Media sosial juga banyak digunakan untuk mendiskusikan masalah publik: kriteria para menteri, kemacetan lalu lintas, korupsi, kelangkaan bbm, dan seterusnya.
Namun, di sisi lain, kita juga memperlakukan media sosial sebagai ruang privat. Banyak orang tersinggung ketika wartawan mengutip tanpa izin pernyataan mereka di media sosial.

Yang lebih umum lagi, media sosial digunakan untuk segala urusan privat: curhat urusan rumah tangga, meng-upload foto pribadi, men-share foto makanan enak, dan menceritakan pengalaman individu yang tak ada kaitannya dengan kepentingan publik.

Bisa jadi Florence atau siapa pun yang menggunakan media sosial untuk melontarkan makian kasar juga berpikir media sosial adalah ruang privat. Barulah mereka sadar media sosial juga sejenis ruang publik ketika makian tersebut kemudian menimbulkan kegaduhan publik.

Media sosial berada di garis batas antara ruang publik dan ruang privat.
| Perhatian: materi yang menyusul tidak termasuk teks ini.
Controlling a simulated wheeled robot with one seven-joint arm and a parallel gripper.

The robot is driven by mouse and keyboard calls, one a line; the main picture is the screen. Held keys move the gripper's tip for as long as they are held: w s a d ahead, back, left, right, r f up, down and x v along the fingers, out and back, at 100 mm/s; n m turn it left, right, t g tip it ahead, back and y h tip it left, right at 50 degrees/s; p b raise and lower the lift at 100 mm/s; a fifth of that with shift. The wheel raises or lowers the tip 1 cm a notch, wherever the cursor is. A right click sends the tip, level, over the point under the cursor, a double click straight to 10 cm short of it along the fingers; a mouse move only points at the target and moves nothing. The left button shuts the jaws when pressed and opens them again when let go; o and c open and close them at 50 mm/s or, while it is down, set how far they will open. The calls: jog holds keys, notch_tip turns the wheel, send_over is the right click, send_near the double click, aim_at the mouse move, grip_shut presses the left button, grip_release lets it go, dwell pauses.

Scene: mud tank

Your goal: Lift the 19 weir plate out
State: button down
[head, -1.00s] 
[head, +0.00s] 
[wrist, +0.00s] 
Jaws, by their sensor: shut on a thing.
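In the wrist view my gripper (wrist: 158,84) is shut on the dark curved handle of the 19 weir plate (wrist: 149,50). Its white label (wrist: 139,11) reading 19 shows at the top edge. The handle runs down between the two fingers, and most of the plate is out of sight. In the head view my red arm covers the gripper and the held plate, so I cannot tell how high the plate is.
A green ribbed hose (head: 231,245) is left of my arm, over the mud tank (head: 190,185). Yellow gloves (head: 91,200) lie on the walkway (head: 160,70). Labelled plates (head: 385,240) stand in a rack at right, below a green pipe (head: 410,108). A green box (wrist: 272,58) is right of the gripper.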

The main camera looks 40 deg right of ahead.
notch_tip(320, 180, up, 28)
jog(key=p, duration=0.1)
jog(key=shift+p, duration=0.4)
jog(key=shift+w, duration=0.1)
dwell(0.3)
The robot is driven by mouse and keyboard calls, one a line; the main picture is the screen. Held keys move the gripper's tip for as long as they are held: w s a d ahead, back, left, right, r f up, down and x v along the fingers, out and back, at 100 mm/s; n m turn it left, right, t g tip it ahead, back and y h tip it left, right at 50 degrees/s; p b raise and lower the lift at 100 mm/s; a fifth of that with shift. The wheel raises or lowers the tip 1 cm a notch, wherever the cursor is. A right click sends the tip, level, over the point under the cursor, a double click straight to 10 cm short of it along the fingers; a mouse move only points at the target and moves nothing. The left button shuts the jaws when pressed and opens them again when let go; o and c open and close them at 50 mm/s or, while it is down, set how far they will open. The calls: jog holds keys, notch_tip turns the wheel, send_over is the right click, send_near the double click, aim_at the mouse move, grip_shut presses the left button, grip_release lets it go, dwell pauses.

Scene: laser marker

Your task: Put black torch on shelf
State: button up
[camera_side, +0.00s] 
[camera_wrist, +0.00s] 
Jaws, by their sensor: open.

Namun, jika kita sepakat untuk meletakkan media sosial sebagai ruang publik, kita juga harus sepakat dengan satu prinsip dasar: kebebasan berpendapat kita bukan tak terbatas.

Kebebasan kita dibatasi oleh hak orang lain untuk diperlakukan secara layak dan adil. Maka, berhati-hatilah ketika berbicara di ruang publik. Jika tidak, kita akan berhadap-hadapan dengan hukum yang melindungi hak-hak orang lain tersebut. Yang tidak kalah penting, segeralah para aktivis media sosial berkumpul dan menyepakati kode etik media sosial yang berlaku secara umum.